* BEGIN Data segment *

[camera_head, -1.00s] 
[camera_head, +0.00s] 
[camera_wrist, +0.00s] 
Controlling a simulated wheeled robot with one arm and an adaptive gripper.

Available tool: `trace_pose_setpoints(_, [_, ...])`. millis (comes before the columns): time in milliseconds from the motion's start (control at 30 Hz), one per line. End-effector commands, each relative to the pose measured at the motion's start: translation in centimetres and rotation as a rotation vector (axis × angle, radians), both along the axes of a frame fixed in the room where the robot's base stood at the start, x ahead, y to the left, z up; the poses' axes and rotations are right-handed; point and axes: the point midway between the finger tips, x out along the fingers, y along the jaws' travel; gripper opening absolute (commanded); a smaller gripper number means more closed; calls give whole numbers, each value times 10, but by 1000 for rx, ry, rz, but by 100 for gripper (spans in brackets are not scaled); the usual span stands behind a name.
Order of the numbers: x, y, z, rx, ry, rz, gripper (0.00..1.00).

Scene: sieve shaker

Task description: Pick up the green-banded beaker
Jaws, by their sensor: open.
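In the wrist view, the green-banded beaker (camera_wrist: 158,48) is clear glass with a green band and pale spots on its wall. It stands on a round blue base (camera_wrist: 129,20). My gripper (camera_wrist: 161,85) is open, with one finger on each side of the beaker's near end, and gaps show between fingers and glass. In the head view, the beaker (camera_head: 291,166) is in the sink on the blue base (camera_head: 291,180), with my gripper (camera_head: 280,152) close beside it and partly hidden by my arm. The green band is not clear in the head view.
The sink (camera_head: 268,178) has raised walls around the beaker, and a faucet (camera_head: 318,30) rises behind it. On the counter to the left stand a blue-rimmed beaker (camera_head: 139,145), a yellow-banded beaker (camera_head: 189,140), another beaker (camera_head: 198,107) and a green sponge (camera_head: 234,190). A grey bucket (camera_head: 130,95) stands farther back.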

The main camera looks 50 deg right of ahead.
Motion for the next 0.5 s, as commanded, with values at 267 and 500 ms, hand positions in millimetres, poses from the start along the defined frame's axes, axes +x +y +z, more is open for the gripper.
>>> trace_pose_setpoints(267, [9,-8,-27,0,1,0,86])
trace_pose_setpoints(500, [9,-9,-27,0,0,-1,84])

* END Data segment *

### The problem
Repeat the material word for word from its opening line up to and including the line containing "Task description: Pick".

### Full response
[camera_head, -1.00s] 
[camera_head, +0.00s] 
[camera_wrist, +0.00s] 
Controlling a simulated wheeled robot with one arm and an adaptive gripper.

Available tool: `trace_pose_setpoints(_, [_, ...])`. millis (comes before the columns): time in milliseconds from the motion's start (control at 30 Hz), one per line. End-effector commands, each relative to the pose measured at the motion's start: translation in centimetres and rotation as a rotation vector (axis × angle, radians), both along the axes of a frame fixed in the room where the robot's base stood at the start, x ahead, y to the left, z up; the poses' axes and rotations are right-handed; point and axes: the point midway between the finger tips, x out along the fingers, y along the jaws' travel; gripper opening absolute (commanded); a smaller gripper number means more closed; calls give whole numbers, each value times 10, but by 1000 for rx, ry, rz, but by 100 for gripper (spans in brackets are not scaled); the usual span stands behind a name.
Order of the numbers: x, y, z, rx, ry, rz, gripper (0.00..1.00).

Scene: sieve shaker

Task description: Pick up the green-banded beaker

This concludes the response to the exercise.